Eski Mardin, kalenin eteklerine kurulmuş labirent gibi bir yapı.

İç Anadolu’nun uçsuz bucaksız bozkırını geçerek, ondan pek de farklı olmayan Güneydoğu manzarasını izlediğim uzun bir otobüs yolculuğu ardından Gaziantep’e varıyorum. Gaziantep’te sabaha Beyran çorbası içerek başlıyoruz. Kuzu etinin sarımsak ve acı ile buluştuğu, tabakların direkt ateşe konularak pişirilmesiyle yapılan bu yemeğe çorba denerek hafife alınmasına Antepli arkadaşım kızıyor. Kahvaltı için ağır bir yemek gibi gelse de bu yemeğin çok şifalı olduğunu, hasta olanların sabah bunu içerek iyileştiğini ve bir nevi serum görevi gördüğünü de ekliyor tıpçı arkadaşım.

Ağır ama şifalı bir kahvaltının ardından kahve ile hafiflemek istiyoruz ve Tahmis Kahvesi’ne geçiyoruz. 1638 yılında Mevlevi tekkesine gelir getirilmesi amacıyla yaptırılan ve 1901’de geçirdiği yangından sonra yeniden inşa edilen bu kahve, taş sütunlardan ve ahşap bir çatıdan oluşan mimari yapısı ile dikkatimizi çekerken Menengiç kahvesinin güzelliğiyle de ağzımızı tatlandırıyor.

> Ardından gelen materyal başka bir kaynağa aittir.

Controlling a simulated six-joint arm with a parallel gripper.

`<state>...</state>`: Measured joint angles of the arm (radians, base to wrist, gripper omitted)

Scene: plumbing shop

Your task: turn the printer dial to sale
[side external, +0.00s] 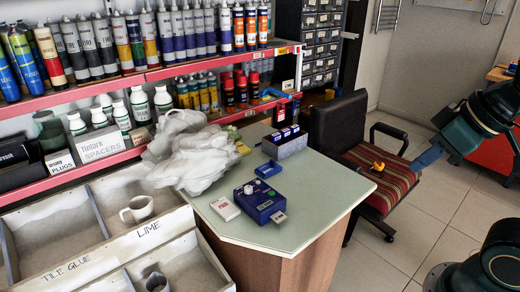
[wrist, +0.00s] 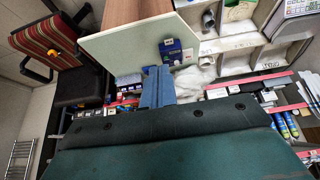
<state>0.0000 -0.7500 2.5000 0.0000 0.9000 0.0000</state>
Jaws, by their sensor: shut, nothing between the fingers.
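The printer is a blue box (side external: 258,202) on the pale green counter top in the side view. The dial's setting is too small to read. My gripper (side external: 424,160) is at the right in the side view, above the floor beside the chair, well apart from the printer. Its blue fingers (wrist: 157,78) are shut and empty.
A striped chair (side external: 375,170) stands between counter and gripper. Shelves of bottles (side external: 130,50) stand behind. The counter's right part is clear.

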Kahvemizi de içtikten sonra Bakırcılar Çarşısına doğru yürüyoruz. Bulunduğumuz yer yani Eski Antep genel olarak çarşıların, hanların ve tarihi yerlerin olduğu kısım. Yürürken yol üstünde pek çok hana veya tarihi mekana rastlamak mümkün. Küçük bir kilim müzesi ve birkaç hanı gezdikten sonra Bakırcılar Çarşı’sının cümbüşlü ortamına geçiyoruz. “Yıkanır bazı bakır dövücüler çarşılarda” diyen Özel bu dizeleri burada yazmış olabilir. Bakıra vurulan çekiç seslerinin şakırtıları ve halen devam eden el emeği işçiliğinin estetik güzelliği ile yolumuza devam ediyoruz. Zincirli Bedesten’de Antep çarşılarının ayrılmaz parçası olan kuruluk patlıcan, biberlerin ve yemenilerin arasından bize seslenen esnafın, fıstık ve fıstıklı muska ikramları eşliğinde muhabbet ediyoruz.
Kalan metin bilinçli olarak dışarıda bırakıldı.